Mizan: Optimizing Graph Mining in Large Parallel Systems

Date: 
Friday, February 10, 2012 - 10:18am

UCSB COMPUTER SCIENCE DEPARTMENT

Monday, February 27, 2012
3:30 – 4:30 PM
Computer Science Conference Room, Harold Frank Hall Rm. 1132

HOST: Amr El Abbadi

SPEAKER: Panos Kalnis
Division of Mathematical and Computer Sciences and Engineering, King
Abdullah University of Science and Technology (KAUST).

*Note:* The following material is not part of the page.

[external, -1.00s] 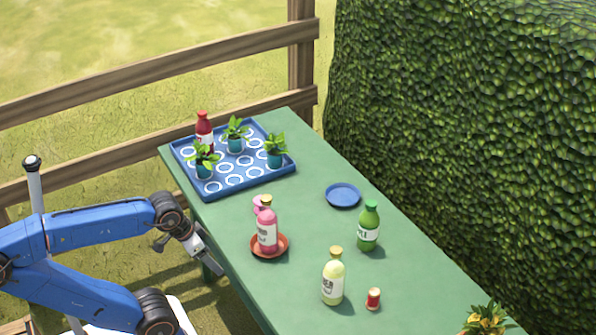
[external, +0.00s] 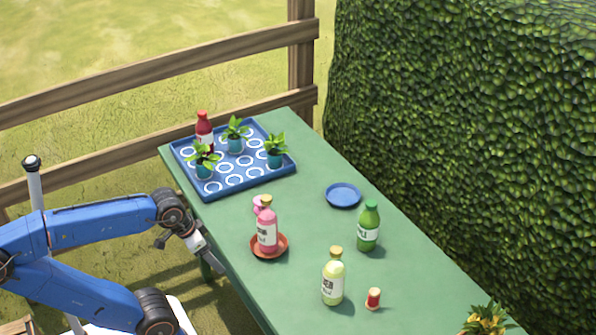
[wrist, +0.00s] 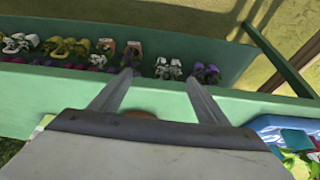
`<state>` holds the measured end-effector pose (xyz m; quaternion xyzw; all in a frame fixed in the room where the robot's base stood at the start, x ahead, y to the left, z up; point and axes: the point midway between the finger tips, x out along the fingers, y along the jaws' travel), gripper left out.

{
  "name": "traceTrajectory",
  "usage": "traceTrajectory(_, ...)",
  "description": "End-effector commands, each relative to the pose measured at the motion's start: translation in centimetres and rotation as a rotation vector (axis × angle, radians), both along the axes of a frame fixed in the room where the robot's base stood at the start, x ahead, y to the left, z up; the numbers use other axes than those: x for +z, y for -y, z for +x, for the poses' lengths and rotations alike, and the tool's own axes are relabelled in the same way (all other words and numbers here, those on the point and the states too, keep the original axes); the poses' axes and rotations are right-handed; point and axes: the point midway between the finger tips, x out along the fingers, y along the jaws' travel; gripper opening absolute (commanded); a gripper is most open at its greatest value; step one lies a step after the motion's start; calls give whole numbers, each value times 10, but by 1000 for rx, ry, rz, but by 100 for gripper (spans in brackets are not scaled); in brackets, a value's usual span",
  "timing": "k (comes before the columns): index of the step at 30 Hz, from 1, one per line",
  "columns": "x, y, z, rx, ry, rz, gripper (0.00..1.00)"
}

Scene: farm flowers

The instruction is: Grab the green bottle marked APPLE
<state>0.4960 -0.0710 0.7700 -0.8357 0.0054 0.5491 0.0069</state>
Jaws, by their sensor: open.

Title: Mizan: Optimizing Graph Mining in Large Parallel Systems

Abstract:

Extracting information from graphs, from finding shortest paths to
complex graph mining, is essential for many applications. Due to the
shear size of modern graphs (e.g., social networks), processing must be
done on large parallel computing infrastructures (e.g., the cloud).
Earlier approaches relied on the MapReduce framework, which proved
inadequate for graph algorithms. Recently, the message-passing model
(e.g., Pregel) has emerged. Although the Pregel model has many
advantages, it is agnostic to the graph properties and the architecture
of the underlying computing infrastructure, leading to suboptimal
performance.

In this talk, I will present Mizan, a layer between the users’ code and
the computing infrastructure. Mizan considers the structure of the input
graph and the architecture of the infrastructure in order to: (i) decide
whether it is beneficial to generate a near-optimal partitioning of the
graph in a pre-processing step, and (ii) choose between typical
point-to-point message passing and a novel approach that puts computing
nodes in a virtual overlay ring. We deployed Mizan on a small local
Linux cluster, on the cloud (256 virtual machines in Amazon EC2), and on
an IBM BlueGene/P supercomputer (1024 CPUs). Mizan executes common
algorithms on very large graphs up to one order of magnitude faster than
MapReduce-based implementations and up to 4 times faster than
implementations relying on Pregel-like hash-based graph partitioning.

Bio:

Panos Kalnis is an associate professor in the Division of Mathematical
and Computer Sciences and Engineering in the King Abdullah University of
Science and Technology (KAUST). In 2009 he was a visiting assistant
professor in the Dept. of Computer Science, Stanford University. Before
that, he was an assistant professor in the Dept. of Computer Science,
National University of Singapore (NUS). In the past he was involved in
the designing and testing of VLSI chips in the Computer Technology
Institute, Greece. He also worked in several companies on database
designing, e-commerce projects and web applications. He received his
Diploma in Computer Engineering from the Computer Engineering and
Informatics Dept. , University of Patras, Greece in 1998 and his PhD
from the Computer Science Dept., Hong Kong University of Science and
Technology (HKUST) in 2002. His research interests include Databases,
Cloud Computing, Distributed Systems, Large Graphs and Data Privacy.